Vore - Lord of Storms, Dead Kings Eyes
Frozen Solid Music
Death Metal
16 songs (77'16")
Release year: 2009
Reviewed by Alex

How various musicians understand the extreme and brutal nature of death metal is all in the eye of the beholder. Having heard 2005 Maleficus by underground Fayetteville, Arkansas outfit Vore, I needed to hear their take on the genre again, even if it comes in the form of the not so new re-issued 1997 EP Dead Kings Eyes and their first full-length Lord of Storms (2001). Maleficus floored me enough with its measured heaviness and I catch myself playing The Line That Divides from that album often.

Lord of Storms clearly shows where the roots of Maleficus came from. It turns out that Vore was never a flash in a pan, and their approach was constant throughout. Not ultra-technical, very much mid-tempo, without a single blastbeat, the death mechanism that is Vore worships His Majesty Riff and savors the utter destruction in the process. If Kataklysm once sampled the phrase that “the revenge is the dish best served cold”, Vore prefers to dole out their heftiness deliberately, decimating the senses bit by bit, by adhering to their rhythmic meaty predatory chops. Track after track this very much Bolt Thrower warmachine rolls along, culminating in head bobbing mesmerizing groove (Veils of Oblivion, Godslayer). This is the perfect music to drive down the street with your car windows open to scare and scurry the non-believers. Periodically doom-soaked, such as in epic horns opener of Primordial Conquest, the “ominous” portion of the Vore dial tends to stay in the max. This gloomy menacing fabric rarely gets punctuated, only for the vocals to take a higher pitch from the steady not-so-bottom-feeding growl, or a solo which nails the culmination in the form of the inevitable final crucifixion (To Be a God).
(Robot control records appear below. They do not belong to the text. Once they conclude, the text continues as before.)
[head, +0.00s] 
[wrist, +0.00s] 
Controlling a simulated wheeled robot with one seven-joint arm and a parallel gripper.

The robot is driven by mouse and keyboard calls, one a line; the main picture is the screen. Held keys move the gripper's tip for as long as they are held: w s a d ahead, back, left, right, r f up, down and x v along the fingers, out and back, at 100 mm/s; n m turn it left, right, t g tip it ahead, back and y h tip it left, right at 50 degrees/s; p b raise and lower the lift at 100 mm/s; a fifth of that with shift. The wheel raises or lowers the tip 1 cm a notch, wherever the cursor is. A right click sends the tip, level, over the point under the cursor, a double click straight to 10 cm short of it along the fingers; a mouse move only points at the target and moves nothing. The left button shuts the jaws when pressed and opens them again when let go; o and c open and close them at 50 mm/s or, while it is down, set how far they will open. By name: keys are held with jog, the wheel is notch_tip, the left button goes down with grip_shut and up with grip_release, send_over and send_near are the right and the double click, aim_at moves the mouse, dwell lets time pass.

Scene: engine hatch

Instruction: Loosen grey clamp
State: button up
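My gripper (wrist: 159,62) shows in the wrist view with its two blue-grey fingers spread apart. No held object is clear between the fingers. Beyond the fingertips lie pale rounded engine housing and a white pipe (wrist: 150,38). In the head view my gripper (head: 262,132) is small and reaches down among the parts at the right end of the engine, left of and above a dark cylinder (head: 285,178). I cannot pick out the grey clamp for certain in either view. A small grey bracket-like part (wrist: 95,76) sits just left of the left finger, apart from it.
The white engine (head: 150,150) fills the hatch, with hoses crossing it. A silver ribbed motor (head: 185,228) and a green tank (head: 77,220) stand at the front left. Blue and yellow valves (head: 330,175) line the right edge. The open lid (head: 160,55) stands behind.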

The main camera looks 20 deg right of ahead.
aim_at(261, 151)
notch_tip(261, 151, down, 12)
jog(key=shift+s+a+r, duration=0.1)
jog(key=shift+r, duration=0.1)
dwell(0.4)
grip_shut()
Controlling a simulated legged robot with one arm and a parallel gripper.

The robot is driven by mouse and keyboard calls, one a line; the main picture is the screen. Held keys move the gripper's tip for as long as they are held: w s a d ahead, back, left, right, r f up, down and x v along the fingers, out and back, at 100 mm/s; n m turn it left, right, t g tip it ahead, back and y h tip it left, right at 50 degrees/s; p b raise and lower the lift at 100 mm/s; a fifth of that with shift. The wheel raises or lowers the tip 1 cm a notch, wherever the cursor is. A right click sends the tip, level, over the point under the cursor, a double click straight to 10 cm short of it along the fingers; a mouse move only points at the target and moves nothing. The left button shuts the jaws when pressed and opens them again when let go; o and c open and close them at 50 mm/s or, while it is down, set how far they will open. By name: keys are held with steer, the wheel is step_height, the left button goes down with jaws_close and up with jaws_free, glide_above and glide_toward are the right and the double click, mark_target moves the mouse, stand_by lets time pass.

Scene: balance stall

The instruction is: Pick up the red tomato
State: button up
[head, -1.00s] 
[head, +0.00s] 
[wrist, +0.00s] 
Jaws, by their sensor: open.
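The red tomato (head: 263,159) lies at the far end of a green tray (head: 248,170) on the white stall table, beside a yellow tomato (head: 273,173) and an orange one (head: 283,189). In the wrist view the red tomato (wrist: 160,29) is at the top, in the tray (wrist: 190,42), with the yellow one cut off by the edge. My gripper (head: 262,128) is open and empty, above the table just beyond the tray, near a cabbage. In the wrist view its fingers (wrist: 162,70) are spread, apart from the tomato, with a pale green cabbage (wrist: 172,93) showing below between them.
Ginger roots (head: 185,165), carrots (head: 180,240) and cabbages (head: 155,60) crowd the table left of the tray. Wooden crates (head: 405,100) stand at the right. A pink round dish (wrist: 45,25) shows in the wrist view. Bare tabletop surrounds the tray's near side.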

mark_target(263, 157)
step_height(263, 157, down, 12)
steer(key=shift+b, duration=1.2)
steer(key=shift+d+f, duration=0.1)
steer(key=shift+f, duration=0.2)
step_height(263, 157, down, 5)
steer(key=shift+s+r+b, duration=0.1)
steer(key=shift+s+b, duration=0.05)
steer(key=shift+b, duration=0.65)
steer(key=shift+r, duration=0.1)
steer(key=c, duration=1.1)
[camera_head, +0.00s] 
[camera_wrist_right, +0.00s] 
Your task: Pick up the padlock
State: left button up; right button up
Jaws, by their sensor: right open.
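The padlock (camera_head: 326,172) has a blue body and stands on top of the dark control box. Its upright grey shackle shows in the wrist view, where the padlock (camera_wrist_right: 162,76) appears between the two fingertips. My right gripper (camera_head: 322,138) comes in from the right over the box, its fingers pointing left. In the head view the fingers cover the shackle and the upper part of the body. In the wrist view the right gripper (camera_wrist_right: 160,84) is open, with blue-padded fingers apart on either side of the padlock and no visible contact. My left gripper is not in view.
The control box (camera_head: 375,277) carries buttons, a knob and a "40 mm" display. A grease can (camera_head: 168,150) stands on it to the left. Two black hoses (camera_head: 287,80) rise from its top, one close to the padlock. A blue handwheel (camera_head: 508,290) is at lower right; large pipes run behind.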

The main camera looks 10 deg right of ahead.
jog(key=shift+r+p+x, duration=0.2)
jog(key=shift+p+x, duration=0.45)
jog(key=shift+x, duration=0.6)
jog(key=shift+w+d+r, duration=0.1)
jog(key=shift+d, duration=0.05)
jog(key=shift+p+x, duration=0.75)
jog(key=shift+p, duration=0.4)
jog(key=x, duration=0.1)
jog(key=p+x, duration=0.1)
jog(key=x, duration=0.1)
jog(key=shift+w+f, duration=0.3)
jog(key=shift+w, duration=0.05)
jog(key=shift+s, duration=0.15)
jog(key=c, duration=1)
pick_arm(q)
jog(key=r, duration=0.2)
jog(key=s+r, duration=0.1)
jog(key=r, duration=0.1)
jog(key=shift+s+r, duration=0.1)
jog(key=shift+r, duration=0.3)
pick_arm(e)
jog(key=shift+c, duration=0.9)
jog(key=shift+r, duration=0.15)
To show their depth, the band presents the electroacoustic flamenco flavored instrumental Opaque, which, even though a little long at almost 10 min, achieves two goals. For one, Page Townsley and John Voelker could audition for Gypsy Kings with this cut, but knowing the heaviness which came before and will undoubtedly follow after, Opaque is an audio oasis amidst this otherwise gravely brood.

The EP also has an instrumental Albion which very much brings to mind the foggy meadows of the British Isles, but for me its best moments come in the form of slightly shimmering descent into Dante’s Hell on Summon the Nameless, as well as more melodies which Vore was letting in on Suffer the Slave and the title track in its early days. The snare sound still a little thin on the EP, Colin Davis’ (Vile) re-mastering gives Vore sound the massiveness it needed on Lord of Storms.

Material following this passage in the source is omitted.